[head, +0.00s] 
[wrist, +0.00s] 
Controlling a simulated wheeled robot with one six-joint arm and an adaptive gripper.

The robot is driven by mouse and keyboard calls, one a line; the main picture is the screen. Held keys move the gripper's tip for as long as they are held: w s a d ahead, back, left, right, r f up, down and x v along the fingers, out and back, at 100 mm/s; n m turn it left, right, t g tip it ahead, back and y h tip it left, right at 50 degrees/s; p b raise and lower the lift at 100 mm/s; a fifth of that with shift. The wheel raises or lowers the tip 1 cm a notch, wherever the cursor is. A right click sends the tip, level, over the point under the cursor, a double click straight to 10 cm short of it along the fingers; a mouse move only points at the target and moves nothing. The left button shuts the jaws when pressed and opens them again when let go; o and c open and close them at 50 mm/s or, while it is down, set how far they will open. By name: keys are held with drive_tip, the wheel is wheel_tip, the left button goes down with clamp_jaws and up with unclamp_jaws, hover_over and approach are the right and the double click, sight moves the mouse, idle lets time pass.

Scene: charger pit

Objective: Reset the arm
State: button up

◆ **STATED PROBLEM**
Make an exact transcription of the lines from the line with "[wrist, +0.00s]" through the line with "Controlling a simulated", inclusive, omitting all others.

◆ **OUTPUT**
[wrist, +0.00s] 
Controlling a simulated wheeled robot with one six-joint arm and an adaptive gripper.

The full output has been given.